Army ranger who led a terrifying Tacoma bank robbery gets sentenced reduced

By Craig Sailor, The News Tribune
Published: November 3, 2022, 7:42am

TACOMA — A former U.S. Army Ranger who led a 2006 military-style robbery of a Tacoma bank and tried to hire someone to kill a federal prosecutor had his sentence reduced Wednesday by 12 years in U.S. District Court in Seattle.

Luke Elliott Sommer, 36, a dual American-Canadian citizen from Peachland, British Columbia, successfully petitioned U.S. District Judge James Robart to review his sentence based on his age at the time of his crimes, according to a news release from U.S. Attorney Nick Brown. Sommer also claimed to be reformed while in prison.

Robart noted that Sommer’s crimes “are some of the most extreme, violent and dangerous actions to come before this court” before reducing the sentence to 31 years from its original 43 years.

Sommer is serving his sentence at Coleman Penitentiary in Sumter, Florida. The federal prison system does not offer parole.

Sommer led the Aug. 7, 2006, Bank of America robbery that included four other men in body armor and hundreds of rounds of ammunition. Two of the men had fully automatic AK-47 assault rifles. Sommer and another man carried semiautomatic handguns.

In court Wednesday, the bank’s former branch manager recalled seeing the red dot of Sommer’s laser site pointed at her tellers.

“The staff was never the same, I will never be the same,” the branch manager said. Two tellers also testified.

Sommer said he wanted to use his portion of the more than $50,000 gained in the robbery to start a Canadian crime family that would rival the Hell’s Angels. But Sommer never got the chance. The robbers were arrested within days and weeks after a citizen took note of the getaway car’s license plate. Sommer was arrested in Canada.

Sommer was first sentenced to 24 years in prison in 2008, for conspiracy to commit armed bank robbery, armed bank robbery, brandishing a firearm during and in relation to a crime of violence, and possession of an unregistered destructive device (a hand grenade).

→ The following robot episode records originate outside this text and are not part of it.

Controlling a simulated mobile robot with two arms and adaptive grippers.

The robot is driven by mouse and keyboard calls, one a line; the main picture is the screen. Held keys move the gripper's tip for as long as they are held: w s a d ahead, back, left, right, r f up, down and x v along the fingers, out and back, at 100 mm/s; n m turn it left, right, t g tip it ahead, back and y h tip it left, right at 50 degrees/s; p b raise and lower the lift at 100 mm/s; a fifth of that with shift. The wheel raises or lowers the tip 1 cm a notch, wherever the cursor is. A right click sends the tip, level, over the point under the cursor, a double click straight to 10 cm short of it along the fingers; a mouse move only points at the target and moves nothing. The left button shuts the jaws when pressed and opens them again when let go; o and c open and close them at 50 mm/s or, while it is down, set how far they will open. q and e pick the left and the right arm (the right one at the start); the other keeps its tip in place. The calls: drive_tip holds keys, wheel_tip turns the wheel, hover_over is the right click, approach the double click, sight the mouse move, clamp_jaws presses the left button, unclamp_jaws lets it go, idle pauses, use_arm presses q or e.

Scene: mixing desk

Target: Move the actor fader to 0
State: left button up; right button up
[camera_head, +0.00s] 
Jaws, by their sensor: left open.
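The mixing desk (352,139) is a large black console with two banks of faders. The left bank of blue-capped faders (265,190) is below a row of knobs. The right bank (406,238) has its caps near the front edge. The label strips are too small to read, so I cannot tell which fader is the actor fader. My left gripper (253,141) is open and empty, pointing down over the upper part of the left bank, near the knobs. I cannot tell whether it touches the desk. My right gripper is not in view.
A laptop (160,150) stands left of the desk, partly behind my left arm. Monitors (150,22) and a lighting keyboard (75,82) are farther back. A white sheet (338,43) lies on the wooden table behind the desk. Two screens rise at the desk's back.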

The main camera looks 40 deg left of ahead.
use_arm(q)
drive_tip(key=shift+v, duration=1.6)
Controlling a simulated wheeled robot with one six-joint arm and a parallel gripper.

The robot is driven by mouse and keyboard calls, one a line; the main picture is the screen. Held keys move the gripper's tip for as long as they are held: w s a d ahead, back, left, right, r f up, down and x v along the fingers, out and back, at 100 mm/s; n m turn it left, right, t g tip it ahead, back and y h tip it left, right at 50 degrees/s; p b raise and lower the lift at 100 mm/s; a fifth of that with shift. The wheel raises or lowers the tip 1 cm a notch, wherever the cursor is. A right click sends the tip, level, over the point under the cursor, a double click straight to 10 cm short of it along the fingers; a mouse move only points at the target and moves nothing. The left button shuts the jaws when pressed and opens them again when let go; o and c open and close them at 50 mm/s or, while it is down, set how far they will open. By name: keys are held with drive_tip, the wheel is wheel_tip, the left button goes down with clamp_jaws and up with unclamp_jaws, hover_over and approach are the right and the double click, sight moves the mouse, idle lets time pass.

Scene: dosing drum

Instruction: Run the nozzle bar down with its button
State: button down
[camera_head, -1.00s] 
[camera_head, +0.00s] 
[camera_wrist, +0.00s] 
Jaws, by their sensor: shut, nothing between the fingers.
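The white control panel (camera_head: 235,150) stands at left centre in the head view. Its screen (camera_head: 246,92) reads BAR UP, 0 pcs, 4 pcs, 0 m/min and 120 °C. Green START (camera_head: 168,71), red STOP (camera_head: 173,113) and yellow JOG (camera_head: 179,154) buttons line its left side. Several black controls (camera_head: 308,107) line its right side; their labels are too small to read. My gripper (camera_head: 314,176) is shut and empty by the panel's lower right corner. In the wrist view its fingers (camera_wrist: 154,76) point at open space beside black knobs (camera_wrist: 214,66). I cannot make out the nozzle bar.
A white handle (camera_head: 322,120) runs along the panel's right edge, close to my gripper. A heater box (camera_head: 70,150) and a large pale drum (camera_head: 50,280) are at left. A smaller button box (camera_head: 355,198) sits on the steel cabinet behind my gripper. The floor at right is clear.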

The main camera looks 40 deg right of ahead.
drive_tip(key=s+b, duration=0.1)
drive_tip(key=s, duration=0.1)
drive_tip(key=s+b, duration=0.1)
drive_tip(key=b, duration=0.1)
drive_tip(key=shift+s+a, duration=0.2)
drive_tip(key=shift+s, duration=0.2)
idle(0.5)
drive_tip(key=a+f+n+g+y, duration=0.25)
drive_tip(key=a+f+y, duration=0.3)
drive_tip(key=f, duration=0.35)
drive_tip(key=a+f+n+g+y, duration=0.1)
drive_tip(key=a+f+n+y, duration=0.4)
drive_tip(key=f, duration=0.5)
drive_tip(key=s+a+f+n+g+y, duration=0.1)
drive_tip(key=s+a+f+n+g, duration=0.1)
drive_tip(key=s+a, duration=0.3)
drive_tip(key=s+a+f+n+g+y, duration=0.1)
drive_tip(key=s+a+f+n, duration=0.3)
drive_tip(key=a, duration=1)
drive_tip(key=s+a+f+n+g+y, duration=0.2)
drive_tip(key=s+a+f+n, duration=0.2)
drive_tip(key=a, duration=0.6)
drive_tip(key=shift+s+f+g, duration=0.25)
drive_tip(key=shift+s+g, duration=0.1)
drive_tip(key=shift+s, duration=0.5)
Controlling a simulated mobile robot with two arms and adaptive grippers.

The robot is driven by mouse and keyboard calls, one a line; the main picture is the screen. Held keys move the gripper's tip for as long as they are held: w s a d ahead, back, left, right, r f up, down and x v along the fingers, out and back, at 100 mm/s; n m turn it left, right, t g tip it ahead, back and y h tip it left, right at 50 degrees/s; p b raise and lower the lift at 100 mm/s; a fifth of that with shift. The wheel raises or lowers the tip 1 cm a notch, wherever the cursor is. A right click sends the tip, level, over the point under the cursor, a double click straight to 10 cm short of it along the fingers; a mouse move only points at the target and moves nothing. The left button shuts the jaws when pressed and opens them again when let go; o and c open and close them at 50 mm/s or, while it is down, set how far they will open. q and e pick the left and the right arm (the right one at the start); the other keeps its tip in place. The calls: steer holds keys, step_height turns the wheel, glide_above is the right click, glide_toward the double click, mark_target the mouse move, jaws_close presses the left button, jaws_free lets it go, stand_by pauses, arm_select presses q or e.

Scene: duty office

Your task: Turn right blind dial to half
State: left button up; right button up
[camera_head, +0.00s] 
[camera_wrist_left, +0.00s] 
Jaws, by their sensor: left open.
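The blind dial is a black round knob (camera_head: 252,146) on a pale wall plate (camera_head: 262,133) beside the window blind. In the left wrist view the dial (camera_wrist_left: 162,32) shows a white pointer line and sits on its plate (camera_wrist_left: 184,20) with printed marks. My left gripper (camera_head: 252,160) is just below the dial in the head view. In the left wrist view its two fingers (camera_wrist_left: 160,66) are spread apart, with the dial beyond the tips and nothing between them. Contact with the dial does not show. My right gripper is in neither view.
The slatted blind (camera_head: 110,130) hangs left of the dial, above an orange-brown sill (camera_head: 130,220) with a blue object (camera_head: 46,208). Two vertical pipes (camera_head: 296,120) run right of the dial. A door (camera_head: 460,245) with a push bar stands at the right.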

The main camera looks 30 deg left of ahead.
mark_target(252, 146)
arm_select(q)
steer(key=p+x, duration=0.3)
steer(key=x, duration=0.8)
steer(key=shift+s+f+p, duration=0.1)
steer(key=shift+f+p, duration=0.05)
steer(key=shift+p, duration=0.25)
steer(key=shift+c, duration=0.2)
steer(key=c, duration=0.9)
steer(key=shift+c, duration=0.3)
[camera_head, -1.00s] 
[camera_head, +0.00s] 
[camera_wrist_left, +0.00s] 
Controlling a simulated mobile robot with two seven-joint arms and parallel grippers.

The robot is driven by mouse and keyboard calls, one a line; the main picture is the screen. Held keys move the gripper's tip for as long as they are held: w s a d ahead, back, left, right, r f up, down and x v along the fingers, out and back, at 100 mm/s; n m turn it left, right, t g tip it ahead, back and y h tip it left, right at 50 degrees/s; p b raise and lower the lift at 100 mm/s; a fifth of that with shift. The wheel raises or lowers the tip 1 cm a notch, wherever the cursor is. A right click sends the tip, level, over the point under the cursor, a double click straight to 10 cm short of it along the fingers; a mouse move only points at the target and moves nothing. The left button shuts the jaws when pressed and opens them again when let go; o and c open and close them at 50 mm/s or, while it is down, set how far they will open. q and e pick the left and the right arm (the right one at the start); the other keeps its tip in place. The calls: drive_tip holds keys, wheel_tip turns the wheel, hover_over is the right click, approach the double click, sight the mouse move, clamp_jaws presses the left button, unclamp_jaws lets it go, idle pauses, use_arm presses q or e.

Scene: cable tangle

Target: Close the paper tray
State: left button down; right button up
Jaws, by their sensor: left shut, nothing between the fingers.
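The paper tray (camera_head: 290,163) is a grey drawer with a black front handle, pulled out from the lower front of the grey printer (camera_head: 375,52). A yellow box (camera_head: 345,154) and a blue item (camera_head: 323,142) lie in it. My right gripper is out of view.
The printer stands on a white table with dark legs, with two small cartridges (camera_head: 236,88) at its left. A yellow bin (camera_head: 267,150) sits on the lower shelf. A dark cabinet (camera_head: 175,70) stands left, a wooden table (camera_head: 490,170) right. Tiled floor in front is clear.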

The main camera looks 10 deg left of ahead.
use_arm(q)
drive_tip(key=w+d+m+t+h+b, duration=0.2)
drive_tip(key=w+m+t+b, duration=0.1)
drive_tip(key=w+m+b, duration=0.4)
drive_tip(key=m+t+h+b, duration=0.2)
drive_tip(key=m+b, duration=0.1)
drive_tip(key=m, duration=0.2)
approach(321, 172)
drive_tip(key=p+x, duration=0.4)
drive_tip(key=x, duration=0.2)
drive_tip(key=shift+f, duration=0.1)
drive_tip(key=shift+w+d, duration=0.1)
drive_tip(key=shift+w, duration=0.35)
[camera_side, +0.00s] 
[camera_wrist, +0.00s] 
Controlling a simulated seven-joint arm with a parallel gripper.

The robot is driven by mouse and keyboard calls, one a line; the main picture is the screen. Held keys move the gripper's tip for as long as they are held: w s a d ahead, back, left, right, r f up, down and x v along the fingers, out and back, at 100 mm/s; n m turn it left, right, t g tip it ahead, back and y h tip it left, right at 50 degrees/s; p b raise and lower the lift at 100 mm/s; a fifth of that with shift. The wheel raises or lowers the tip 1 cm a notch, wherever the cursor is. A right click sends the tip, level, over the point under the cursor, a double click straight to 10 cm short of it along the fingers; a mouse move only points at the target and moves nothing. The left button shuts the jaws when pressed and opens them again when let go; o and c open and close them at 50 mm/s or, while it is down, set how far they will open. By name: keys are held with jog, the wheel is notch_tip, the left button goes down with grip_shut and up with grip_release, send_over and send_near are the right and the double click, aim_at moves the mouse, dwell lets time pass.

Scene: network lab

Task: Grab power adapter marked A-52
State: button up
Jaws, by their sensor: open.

In 2009, shortly after his conviction, Sommer offered an undercover FBI officer up to $20,000 in exchange for murdering the assistant U.S. attorney who prosecuted him. Sommer told the officer he wanted news reports to say it was “murder not an accident.” He was convicted of that crime in 2010.

In 2009, Sommer used a prison-made knife to attack a co-defendant in the bank robbery case at the Federal Detention Center at SeaTac. The victim suffered a minor stab wound and multiple abrasions.

The robbery and Sommer’s alleged Svengali-like hold on one of his co-defendants, Alex Blum, was the subject of a 2017 book, “Ranger Games”.

Robart noted Wednesday that “punishment is not vengeance or retaliation.” The judge said he put an emphasis on communications from Bureau of Prisons staff who said Sommer has “worked hard to do the right thing while incarcerated.”